Request
Set down the lines from the one containing "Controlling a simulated" to the one containing "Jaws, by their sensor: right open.", both lines included, exactly as they stand and with no other lines.

Records provided
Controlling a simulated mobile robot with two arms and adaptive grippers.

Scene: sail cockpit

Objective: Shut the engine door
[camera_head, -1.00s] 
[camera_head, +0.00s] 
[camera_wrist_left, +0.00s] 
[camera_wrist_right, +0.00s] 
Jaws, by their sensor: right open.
---
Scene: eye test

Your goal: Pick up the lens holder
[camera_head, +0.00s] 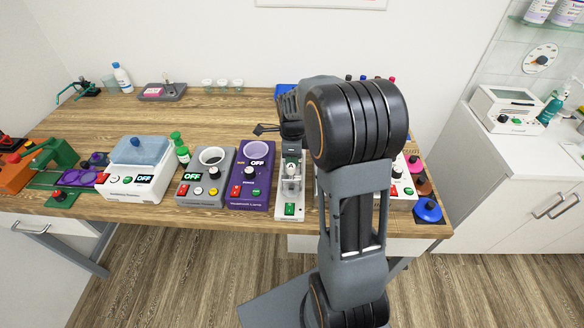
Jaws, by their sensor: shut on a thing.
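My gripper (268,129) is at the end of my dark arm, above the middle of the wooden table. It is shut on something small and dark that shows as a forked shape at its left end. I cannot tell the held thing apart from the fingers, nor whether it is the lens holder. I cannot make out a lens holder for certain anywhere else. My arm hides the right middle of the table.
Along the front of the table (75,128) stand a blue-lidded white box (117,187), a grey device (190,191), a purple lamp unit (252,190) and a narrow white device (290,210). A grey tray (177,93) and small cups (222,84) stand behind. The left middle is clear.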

Answer below
Controlling a simulated mobile robot with two arms and adaptive grippers.

Scene: sail cockpit

Objective: Shut the engine door
[camera_head, -1.00s] 
[camera_head, +0.00s] 
[camera_wrist_left, +0.00s] 
[camera_wrist_right, +0.00s] 
Jaws, by their sensor: right open.

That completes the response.